Antes da Psicologia ensinar que não se educa pelo medo, as mães traziam ao cotidiano das suas criancinhas a amedrontadora personagem do Boi da Cara Preta, que povoava até canções de ninar para que se imprimisse no inconsciente do infante o terror que a figura maligna provocava. Os tempos mudaram e o Boi saiu de circulação por muito tempo.
Eis que de repente, em abril de 2020, o Bumba Meu Boi, do Salles, em chula apresentação, adentra à Praça e traz de volta o medonho personagem, inoculado agora pela cepa mais danosa do SARS-CoV-2, a da ambição desmedida.
Os saloios portugueses tinham sempre um adágio para exemplificar situações: “não há bela sem senão”, diria, meu avô Miguel, ao descobrir que o setor Agro brasileiro só tem reservas de três meses de potássio para fertilizar as lavouras. Gigante com pés de barro, diríamos! Mas, não se preocupe, o leitor! Isso se há de resolver. Se você não percebeu, essa não é a questão, os fertilizantes estão mesmo é sendo usados para “passar uma boiada”. Como era bom quando as vacas entravam nas histórias, dispensando o potássio e produzindo adubo.

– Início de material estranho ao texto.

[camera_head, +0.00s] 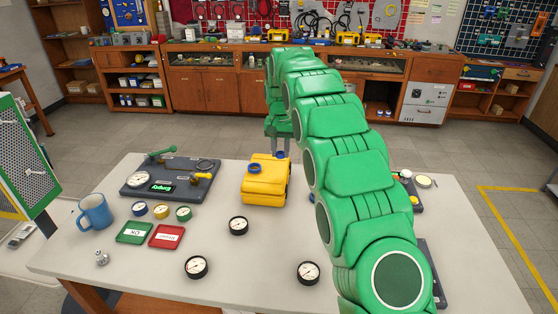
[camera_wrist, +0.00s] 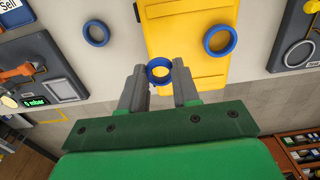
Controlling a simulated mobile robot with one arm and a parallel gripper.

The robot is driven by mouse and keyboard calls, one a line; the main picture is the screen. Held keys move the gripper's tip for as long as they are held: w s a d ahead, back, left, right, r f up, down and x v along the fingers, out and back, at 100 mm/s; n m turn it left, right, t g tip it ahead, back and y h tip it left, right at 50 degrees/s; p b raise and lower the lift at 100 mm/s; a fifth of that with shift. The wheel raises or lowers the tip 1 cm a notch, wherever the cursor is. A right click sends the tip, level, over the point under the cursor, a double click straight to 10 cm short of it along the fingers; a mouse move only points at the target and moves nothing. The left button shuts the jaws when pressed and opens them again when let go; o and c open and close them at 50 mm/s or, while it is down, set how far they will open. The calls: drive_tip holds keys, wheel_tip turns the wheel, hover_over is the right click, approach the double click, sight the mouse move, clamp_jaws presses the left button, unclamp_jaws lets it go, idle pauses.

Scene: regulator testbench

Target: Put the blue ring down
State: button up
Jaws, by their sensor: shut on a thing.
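My gripper (camera_wrist: 160,88) is shut on a blue ring (camera_wrist: 151,72), which sits between the fingertips in the wrist view. In the head view my gripper (camera_head: 280,148) is over the back of the yellow case (camera_head: 265,188), with the held ring (camera_head: 279,155) at its tips. I cannot tell whether the held ring touches the case. A second blue ring (camera_head: 254,169) lies on top of the case; it also shows in the wrist view (camera_wrist: 207,42). A third blue ring (camera_wrist: 86,34) lies on the table in the wrist view; my arm hides it in the head view.
A dark test bench (camera_head: 178,190) stands left of the case. A blue mug (camera_head: 95,212), a green tray (camera_head: 135,232), a red tray (camera_head: 167,236) and several gauges (camera_head: 238,226) are on the white table (camera_head: 260,280). Clear table lies in front of the case.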

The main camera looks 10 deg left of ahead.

Temas de relevância tornam-se abomináveis quando malconduzidos, no afogadilho de passar bois, elefantes, mamutes pelo buraco estreito das agulhas do bom senso. A boiada desta vez é outra, o boiadeiro é outro, os donos da boiada é que são os mesmos.
O regime de urgência para a discussão do projeto que permite o uso das reservas indígenas para usos diversos, como mineração, agricultura, construção de hidroelétricas aprovado esta semana, tendo como razão – discutível – a necessidade da exploração de potássio naquelas terras, é uma das boiadas que atiram, com seu tropel acelerado, poeira na dignidade da consciência nacional.
Penso que assuntos de tal monta, que implicam em 1.173.778 km² (13,8%) do território nacional não se decidem num projeto estudado em regime de urgência. Fico com a ideia de que as vacas estão famintas. Dados do IBGE mostram que no Brasil existem 897 mil indígenas, sendo 517 mil vivendo em áreas reservadas.
Os critérios que levaram à demarcação das reservas foram estabelecidos por especialistas: antropólogos, indigenistas, historiadores e não cabe aqui contestações, apesar do aparente despropositado índice, habitante por área.
O que parece claro, é que o país com seus 217 milhões de habitantes, com suas carências e dificuldades, possa prescindir dos recursos e possibilidades que estão situados dentro dos limites das imensas áreas reservadas aos povos originais. Não apenas reservas minerais, mas potenciais hidrelétricos e de áreas próprias à agricultura. Buscar o melhor para as populações atuais e futuras é o papel insofismável dos que nos governam.
Quando a Constituição de 1988 determinou a demarcação das áreas indígenas não o fez para que essas populações ficassem trancafiadas em museus vivos, disponíveis para estudos de acadêmicos. O que se pretendeu foi que, sem abrir mão da sua cultura, as comunidades pudessem ascender à segurança e aos meios que a cultura moderna disponibiliza. Certamente que não nos cabe lhes impor hábitos ou o que quer que seja, mas devemos lhes proporcionar os meios de acesso à economia, à saúde, ao bem-estar como a qualquer cidadão.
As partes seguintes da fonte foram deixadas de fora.